The Sight Reading Approach to Learning
Unless you’re a crack sight reader and can deliver polished performances at sight, I recommend one preliminary read-through only before the disciplined, organised work begins. A mañana attitude to proper learning of a piece, while giving us a limited amount of instant pleasure is actually the shoddiest possible of foundations if we have any aspirations to perform it at any point in the future. If we allow ourselves repeated buskings where we guess at those passages we don’t have the patience to work out thoroughly, or gloss over others where our random fingering is clearly not working, we can expect a shoddy end result – no matter how much time we put in later. By then it is often too late, and we can expect to reap what we have sown, no matter how lofty our vision of the music or how talented we are. Just think how much time, energy and money has been spent today propping up The Leaning Tower of Pisa compared with how much it cost to erect it in the first place!

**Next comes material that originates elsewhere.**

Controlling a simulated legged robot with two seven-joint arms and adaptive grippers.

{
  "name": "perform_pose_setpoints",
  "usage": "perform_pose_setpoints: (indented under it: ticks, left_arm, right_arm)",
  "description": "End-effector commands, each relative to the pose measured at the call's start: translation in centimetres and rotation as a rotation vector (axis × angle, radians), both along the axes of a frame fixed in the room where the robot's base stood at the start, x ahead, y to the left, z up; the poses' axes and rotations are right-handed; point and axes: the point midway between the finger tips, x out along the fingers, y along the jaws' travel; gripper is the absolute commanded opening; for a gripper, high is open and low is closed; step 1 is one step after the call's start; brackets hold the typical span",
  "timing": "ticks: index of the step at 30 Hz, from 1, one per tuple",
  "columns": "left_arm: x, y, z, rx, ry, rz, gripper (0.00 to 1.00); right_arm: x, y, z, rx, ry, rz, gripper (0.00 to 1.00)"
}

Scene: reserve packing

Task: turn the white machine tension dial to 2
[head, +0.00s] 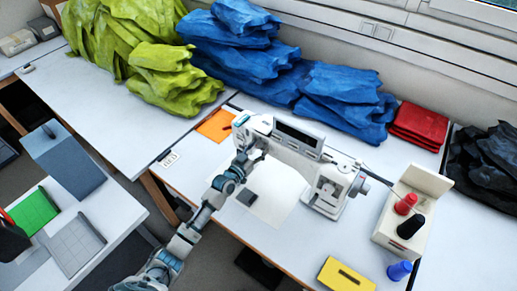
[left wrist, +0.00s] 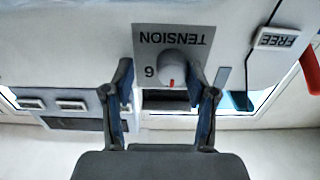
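The white sewing machine (head: 290,145) stands on the white table in the head view. My left gripper (head: 252,156) is at the machine's left end. In the wrist view the left gripper (left wrist: 163,78) is open, one finger on each side of the dial, with visible gaps. My right gripper is out of view.
A FREE label (left wrist: 277,39) and a red part (left wrist: 311,70) are at the wrist view's right.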

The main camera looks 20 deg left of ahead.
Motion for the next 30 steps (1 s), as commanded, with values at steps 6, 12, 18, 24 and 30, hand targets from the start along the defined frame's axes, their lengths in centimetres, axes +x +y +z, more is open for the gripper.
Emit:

The “One Bar at a Time” Approach
So what happens after Stage 4 from last week’s post? There will come a time when we’ll need to return to our intended speed, but I recommend doing this in small sections. Perhaps a phrase at a time, or even a bar at a time. If we have been working at half or quarter speeds, we can gradually speed things up until we reach (and even deliberately exceed) our performance tempo goal. Or we can practise little bits fast, gradually adding more notes or more bars until we have a longer section. I’m going to repeat a chunk from a previous post (The Weakest Link) to show you what I suggest.
Even though we don’t usually tend to hear music in this way, most pieces are divided up into bar units. For our practical purposes, let’s take each bar as one link. If we are concerned about our ability to string each of these bars together into one long chain without breaking down, there is a great way we can practise to test this as well as to reinforce and strengthen the links. Here is the process:
- Play from the beginning of the bar and stop just over the next bar line, on the first note or beat of the next bar.
You can do this up to speed, slowly or very slowly. You have the option of going through your piece in this way with each hand separately.
- Leave a silence before starting from the note you stopped on and then play the next whole bar, ending on the first note or beat of the following bar.
The silence can be of arbitrary length, or (if you prefer) leave one whole bar’s worth of silence.
- Continue until you reach the end of the piece, or your designated section for that day’s practice.
If you stumble over any bar, it is important to be able to play it flawlessly and fluently before moving on. If you want to be really secure, you could consider repeating each bar three times anyway. In that case, make a rule to play each bar three times correctly in a row.
So why have I entitled this post “Efficient Practising for Busy People”? This seems like a lot of concentrated work, right? Well, yes it is! If you’re a busy person, you are usually an organised person and this mindset is necessary for efficient practising if you want to see real results. The paradox is that, by incorporating some of these ideas into your practice time, you’ll actually reach your target much quicker than aimless meanderings at the piano. Have a couple of pieces you play, select others that you actively work on.